According to the AP:
Wilders’ one-page election manifesto includes pledges to close borders to immigrants from Muslim nations, shuttering mosques and banning the Quran, as well as taking the Netherlands out of the European Union.
Prime Minister Rutte, on the other hand, is the established, two-term incumbent who believes in open borders and forced integration of Muslim people into the Dutch community. He represents the status quo and said this election "is a chance for a big democracy like the Netherlands to make a point to stop this toppling over of the domino stones of the wrong sort of populism."
Early Wednesday morning, Europe Elects tweeted that turnout was up six percent from the 2012 election at the same stage. It added: “Massive increase in #Amsterdam voter turnout (13:00 CET): 25.8%, up from 14.1% in 2012.”

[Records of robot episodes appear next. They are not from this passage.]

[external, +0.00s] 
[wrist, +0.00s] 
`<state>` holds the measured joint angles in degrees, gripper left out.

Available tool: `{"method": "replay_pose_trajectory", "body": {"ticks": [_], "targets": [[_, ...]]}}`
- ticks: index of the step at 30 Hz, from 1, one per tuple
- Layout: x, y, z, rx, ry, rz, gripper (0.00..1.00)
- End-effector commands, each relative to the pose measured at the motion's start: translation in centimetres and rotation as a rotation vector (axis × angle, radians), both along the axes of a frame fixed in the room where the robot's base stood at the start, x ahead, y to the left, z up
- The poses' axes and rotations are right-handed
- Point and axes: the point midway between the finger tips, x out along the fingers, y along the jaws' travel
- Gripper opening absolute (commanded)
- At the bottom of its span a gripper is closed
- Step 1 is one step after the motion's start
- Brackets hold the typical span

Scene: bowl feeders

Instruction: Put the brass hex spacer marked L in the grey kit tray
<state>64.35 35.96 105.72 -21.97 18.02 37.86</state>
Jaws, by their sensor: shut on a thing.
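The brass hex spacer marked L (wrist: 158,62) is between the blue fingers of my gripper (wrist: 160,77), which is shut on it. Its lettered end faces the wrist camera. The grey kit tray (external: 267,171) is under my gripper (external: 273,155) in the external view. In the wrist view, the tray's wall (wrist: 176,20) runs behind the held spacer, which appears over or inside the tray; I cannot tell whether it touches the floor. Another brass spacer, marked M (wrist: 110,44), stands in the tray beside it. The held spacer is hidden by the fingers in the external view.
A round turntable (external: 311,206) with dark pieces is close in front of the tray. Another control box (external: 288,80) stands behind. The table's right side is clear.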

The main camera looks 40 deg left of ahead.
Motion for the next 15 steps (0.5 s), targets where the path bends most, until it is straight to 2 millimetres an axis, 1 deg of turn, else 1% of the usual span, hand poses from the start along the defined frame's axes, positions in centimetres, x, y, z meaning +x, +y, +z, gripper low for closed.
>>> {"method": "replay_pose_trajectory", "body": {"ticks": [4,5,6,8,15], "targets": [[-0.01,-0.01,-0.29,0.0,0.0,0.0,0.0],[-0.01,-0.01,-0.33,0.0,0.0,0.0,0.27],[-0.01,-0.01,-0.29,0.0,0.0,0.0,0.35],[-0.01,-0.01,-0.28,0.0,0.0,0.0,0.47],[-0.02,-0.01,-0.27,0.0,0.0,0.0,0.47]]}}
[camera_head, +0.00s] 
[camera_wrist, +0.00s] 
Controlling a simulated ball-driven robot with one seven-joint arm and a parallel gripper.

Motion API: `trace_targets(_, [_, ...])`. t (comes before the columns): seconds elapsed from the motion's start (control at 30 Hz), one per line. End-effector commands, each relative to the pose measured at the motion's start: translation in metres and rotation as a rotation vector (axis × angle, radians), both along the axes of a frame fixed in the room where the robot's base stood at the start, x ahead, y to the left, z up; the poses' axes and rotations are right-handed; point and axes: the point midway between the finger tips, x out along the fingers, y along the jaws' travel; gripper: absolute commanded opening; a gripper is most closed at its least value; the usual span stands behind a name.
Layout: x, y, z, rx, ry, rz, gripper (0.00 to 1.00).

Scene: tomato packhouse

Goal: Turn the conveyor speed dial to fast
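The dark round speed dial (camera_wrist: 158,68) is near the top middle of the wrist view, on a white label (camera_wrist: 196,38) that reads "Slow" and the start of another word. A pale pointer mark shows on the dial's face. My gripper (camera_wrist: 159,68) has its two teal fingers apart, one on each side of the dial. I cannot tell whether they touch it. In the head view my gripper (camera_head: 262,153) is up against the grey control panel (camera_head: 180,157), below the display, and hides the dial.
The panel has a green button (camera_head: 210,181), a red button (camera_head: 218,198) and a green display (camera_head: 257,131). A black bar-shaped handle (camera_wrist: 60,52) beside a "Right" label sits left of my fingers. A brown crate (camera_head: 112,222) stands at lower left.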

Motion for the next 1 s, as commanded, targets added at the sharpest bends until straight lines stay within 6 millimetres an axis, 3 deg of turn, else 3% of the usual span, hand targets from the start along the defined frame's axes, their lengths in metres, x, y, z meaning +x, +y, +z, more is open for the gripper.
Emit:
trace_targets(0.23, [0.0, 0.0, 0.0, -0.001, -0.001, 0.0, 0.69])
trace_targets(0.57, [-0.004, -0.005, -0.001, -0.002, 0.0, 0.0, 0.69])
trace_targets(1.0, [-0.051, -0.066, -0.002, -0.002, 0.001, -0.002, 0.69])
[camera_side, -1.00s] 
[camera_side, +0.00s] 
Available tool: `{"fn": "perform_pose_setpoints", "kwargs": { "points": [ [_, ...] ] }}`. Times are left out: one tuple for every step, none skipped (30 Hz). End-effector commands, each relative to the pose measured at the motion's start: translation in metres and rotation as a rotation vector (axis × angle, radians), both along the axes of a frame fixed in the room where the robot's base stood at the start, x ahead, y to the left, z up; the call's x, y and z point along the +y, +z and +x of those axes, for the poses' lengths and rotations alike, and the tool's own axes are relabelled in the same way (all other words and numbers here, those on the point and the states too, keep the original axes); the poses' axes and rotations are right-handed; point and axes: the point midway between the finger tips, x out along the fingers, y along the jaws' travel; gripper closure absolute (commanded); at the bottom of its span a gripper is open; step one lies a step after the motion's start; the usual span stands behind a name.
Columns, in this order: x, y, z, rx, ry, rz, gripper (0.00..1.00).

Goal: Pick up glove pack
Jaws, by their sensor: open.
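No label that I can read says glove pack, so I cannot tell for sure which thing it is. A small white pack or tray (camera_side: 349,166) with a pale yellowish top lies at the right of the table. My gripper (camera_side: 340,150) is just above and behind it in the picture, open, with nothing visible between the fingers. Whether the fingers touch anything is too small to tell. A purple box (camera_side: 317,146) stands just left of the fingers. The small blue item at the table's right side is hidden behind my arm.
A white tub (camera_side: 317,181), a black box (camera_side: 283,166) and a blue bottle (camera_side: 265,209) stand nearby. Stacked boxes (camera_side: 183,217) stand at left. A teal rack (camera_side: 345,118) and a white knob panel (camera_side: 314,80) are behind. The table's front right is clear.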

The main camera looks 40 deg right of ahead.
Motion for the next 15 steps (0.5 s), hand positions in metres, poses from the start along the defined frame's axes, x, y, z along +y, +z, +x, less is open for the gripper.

Pepijn Bergsen, Netherlands analyst at the Economist Intelligence Unit, tweeted: “Polls have tended to suggest similar or slightly higher levels of turnout as in 2012, which was 74.6%."
According to the "Express," one woman sounded eerily similar to American voters in the 2016 presidential election.
"I am voting for Wilders. I hope he can make a change to make the Netherlands better," said Wendy de Graaf, who was dropping off her kids at school. "I don't agree with everything he says...but I feel that immigration is a problem."
Polls close at 9 p.m. local time Wednesday night.
11:45 am Update:
Europe Elects reports that ballots are “running out” and some polling stations because of high voter turnout.
“Turnout in some polling stations hits 100%. Turnout today to surpass 80%, maybe even 85% (2012: 74.6%). Media reports some station have run out of ballots.”
5:30 pm Update:
Prime Minister Rutte's party has taken the lead in the election, exit polls for the national broadcaster NOS have indicated.